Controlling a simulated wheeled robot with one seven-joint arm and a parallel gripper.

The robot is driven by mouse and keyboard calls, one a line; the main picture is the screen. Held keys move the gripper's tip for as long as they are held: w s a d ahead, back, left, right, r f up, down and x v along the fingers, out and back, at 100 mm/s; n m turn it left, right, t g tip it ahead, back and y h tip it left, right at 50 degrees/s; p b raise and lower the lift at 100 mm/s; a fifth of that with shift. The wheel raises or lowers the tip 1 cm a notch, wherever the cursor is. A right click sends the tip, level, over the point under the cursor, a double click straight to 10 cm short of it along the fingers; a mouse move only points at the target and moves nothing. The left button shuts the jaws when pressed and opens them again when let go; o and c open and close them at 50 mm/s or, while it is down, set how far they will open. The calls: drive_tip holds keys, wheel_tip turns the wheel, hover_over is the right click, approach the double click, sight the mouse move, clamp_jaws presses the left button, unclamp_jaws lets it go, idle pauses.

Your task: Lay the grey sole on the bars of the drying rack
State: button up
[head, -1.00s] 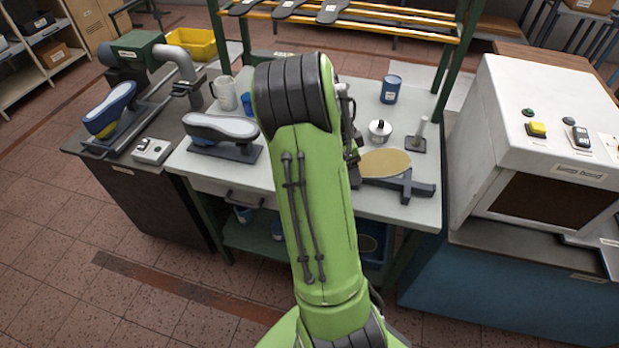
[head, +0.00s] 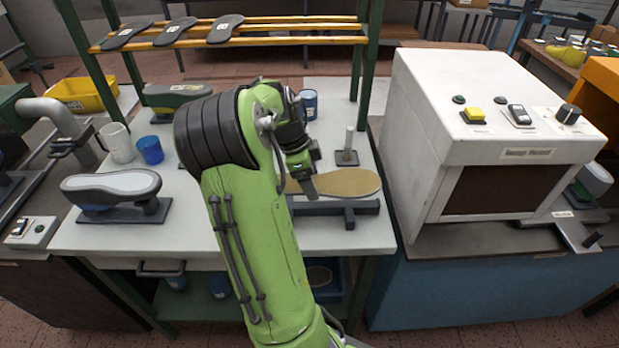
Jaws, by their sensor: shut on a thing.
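A sole with a tan upper face (head: 345,182) lies flat on a dark stand (head: 350,209) on the right of the white bench. My gripper (head: 307,188) is at the left part of this sole, with its jaws shut on it; my arm hides part of the contact. No grey colour shows on this sole's upper face. The drying rack (head: 290,40) stands behind, with yellowish bars on green posts. Dark grey soles lie across its bars on the left: one (head: 127,35), a second (head: 176,31) and a third (head: 225,28). The right part of the bars is bare.
A last with a pale grey top (head: 112,187) stands at the bench's front left. A white mug (head: 117,142), blue cup (head: 150,150), blue tin (head: 309,104) and upright post (head: 348,150) stand around my arm. A white hooded machine (head: 480,130) is close on the right.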

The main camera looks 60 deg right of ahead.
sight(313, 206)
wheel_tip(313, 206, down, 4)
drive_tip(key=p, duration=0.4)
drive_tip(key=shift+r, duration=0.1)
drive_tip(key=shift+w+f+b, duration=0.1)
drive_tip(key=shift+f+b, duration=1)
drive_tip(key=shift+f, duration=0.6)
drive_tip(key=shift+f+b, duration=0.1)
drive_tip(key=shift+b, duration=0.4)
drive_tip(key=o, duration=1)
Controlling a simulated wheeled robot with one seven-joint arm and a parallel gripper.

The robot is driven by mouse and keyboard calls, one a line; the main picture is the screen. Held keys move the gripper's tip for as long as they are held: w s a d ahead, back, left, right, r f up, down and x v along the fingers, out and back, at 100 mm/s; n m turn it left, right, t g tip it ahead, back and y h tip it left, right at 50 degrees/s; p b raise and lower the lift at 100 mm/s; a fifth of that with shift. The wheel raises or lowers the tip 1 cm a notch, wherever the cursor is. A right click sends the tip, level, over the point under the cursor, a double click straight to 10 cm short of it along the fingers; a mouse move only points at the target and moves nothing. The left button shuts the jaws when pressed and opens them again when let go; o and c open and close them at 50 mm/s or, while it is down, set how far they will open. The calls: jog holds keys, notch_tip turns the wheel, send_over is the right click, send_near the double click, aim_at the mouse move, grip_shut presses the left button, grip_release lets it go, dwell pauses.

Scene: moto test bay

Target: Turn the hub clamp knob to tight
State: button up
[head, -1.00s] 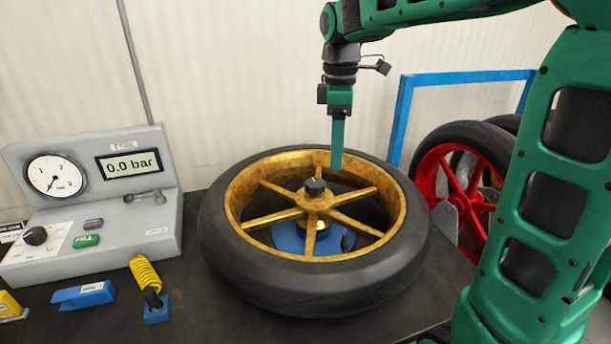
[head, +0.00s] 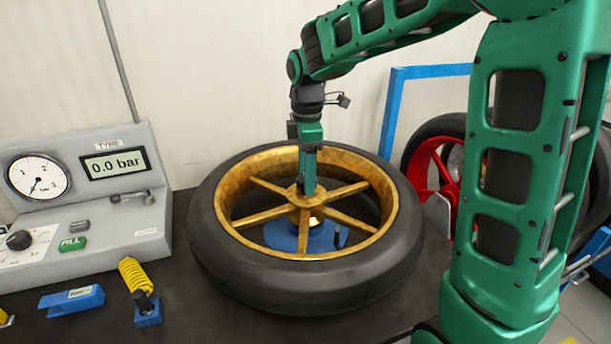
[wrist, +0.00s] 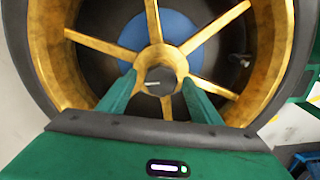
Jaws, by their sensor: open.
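The hub clamp knob (wrist: 158,81) is a dark knob with a light line on its top, at the centre of the gold-spoked wheel (head: 277,242). In the head view it is hidden behind my gripper (head: 308,190). In the wrist view my gripper (wrist: 158,92) is open, with one green finger on each side of the knob. I cannot tell whether the fingers touch it. The wheel lies flat, with a black tyre (head: 300,280), over a blue base (head: 285,238).
A grey console (head: 130,215) with a gauge and a 0.0 bar display stands at the left. A yellow coiled hose (head: 135,275) and a blue tool (head: 70,300) lie in front of it. A blue frame (head: 392,110) and red-rimmed wheel (head: 425,160) stand behind at the right.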

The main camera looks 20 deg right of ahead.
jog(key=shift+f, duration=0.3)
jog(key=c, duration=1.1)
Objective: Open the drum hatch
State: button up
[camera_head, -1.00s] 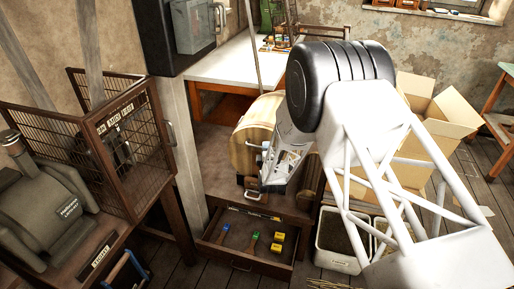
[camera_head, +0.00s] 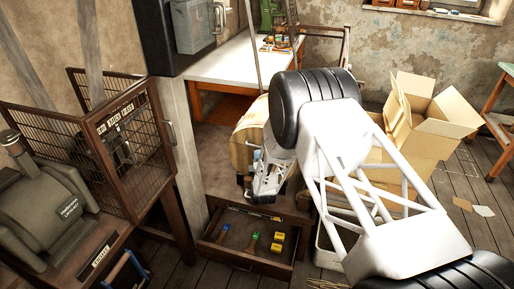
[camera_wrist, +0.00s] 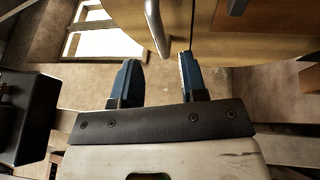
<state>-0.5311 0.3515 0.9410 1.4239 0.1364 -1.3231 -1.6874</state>
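The drum (camera_head: 247,140) is a light wooden barrel on a brown cabinet, partly hidden behind my arm in the head view. Its wooden side (camera_wrist: 275,48) fills the upper right of the wrist view. A curved metal handle (camera_wrist: 155,22) shows there, with its lower end between and just beyond my fingertips. My gripper (camera_wrist: 157,60) is open, with its two blue fingers apart and nothing seen held. In the head view my gripper (camera_head: 258,170) is at the drum's front. Whether a finger touches the handle is unclear. The hatch outline is hard to make out.
An open drawer (camera_head: 240,258) below the drum holds brushes and yellow blocks. A grey post (camera_head: 183,150) and a mesh cage (camera_head: 120,140) stand left. A white table (camera_head: 232,62) is behind; cardboard boxes (camera_head: 440,120) stand right.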

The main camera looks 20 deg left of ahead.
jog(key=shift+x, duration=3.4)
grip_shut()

- WRITTEN REQUEST
Exactly the lines from the one with "The main camera looks 60 deg right of ahead." through the one with "[wrist, +0.00s]" are to be reproduced, and no pictures with them.

- SOLVED PROBLEM
The main camera looks 60 deg right of ahead.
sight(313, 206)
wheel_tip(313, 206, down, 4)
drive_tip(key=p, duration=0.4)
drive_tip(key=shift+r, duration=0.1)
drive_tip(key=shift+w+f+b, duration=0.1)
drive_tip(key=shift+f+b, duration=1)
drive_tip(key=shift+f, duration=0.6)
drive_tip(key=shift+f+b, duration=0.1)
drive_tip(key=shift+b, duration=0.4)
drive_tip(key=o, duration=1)
Controlling a simulated wheeled robot with one seven-joint arm and a parallel gripper.

The robot is driven by mouse and keyboard calls, one a line; the main picture is the screen. Held keys move the gripper's tip for as long as they are held: w s a d ahead, back, left, right, r f up, down and x v along the fingers, out and back, at 100 mm/s; n m turn it left, right, t g tip it ahead, back and y h tip it left, right at 50 degrees/s; p b raise and lower the lift at 100 mm/s; a fifth of that with shift. The wheel raises or lowers the tip 1 cm a notch, wherever the cursor is. A right click sends the tip, level, over the point under the cursor, a double click straight to 10 cm short of it along the fingers; a mouse move only points at the target and moves nothing. The left button shuts the jaws when pressed and opens them again when let go; o and c open and close them at 50 mm/s or, while it is down, set how far they will open. The calls: jog holds keys, notch_tip turns the wheel, send_over is the right click, send_near the double click, aim_at the mouse move, grip_shut presses the left button, grip_release lets it go, dwell pauses.

Scene: moto test bay

Target: Turn the hub clamp knob to tight
State: button up
[head, -1.00s] 
[head, +0.00s] 
[wrist, +0.00s] 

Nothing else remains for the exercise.